Possible changes to Capital Gains Tax
It is Federal Budget night on May 12 and even though you may not be an excited accountant or tax agent counting down the days, if you are an investor, it is likely there will be changes announced which will impact you.
The change which is likely to be unveiled will be the Albanese Government’s approach to capital gains tax, targeting mainly share and property investors, but will also impact business owners who sell business assets.
It is likely the Albanese Government will re-introduce an inflation indexation model for calculating capital gains tax.
This proposed change has gained more traction in the media over the last few weeks.
Currently, individual taxpayers and trust beneficiaries are able to reduce their capital gains tax on the sale of any capital investment by 50 per cent, providing this investment has been owned for at least 12 months.
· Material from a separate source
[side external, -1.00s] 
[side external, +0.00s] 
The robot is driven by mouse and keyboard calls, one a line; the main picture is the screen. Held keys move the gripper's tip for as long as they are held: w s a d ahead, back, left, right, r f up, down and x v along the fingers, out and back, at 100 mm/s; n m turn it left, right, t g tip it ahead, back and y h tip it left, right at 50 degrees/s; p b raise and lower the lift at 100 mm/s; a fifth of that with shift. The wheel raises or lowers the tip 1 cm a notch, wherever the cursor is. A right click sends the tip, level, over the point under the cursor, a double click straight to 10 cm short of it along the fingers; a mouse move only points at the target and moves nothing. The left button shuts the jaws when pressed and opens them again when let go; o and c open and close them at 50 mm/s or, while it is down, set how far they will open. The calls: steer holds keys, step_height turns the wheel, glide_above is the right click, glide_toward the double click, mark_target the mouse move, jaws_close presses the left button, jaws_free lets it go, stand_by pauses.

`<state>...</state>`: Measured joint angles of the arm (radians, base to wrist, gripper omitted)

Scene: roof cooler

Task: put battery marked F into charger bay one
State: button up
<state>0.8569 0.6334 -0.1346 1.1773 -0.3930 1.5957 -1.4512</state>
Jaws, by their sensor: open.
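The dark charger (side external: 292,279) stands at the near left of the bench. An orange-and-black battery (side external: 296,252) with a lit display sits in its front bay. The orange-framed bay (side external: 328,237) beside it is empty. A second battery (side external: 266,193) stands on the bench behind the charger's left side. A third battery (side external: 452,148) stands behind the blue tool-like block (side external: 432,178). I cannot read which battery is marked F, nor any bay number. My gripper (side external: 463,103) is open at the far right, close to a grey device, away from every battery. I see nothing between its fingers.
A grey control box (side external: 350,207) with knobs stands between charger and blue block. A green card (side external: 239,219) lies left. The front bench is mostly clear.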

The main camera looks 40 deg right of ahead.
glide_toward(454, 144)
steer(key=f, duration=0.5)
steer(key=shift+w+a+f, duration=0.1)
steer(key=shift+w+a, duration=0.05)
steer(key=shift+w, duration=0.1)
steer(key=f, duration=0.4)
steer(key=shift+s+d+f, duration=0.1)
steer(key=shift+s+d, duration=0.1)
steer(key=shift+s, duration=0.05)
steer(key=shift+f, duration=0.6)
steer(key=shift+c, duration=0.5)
Please note – superannuation funds receive only a one-third discount.
For an individual, this means half the gain is tax free, the remaining half of the gain is taxed at the taxpayer’s marginal tax rate.
This discount system on capital gains has been in place since 1999.
Capital gains tax (CGT) was introduced in 1985 and is applied to realised gains and losses on assets acquired after 19 September 1985. If an asset was purchased prior to the introduction of CGT, then it is exempt from CGT when sold.
From 1985 to 1989 an indexation system was used where inflation factors were applied to the original cost, so only the “real/after inflation” gain was taxed.
At this stage there has been no indication whether the changes, if introduced, would be grandfathered, to spare existing investors from any initial pain.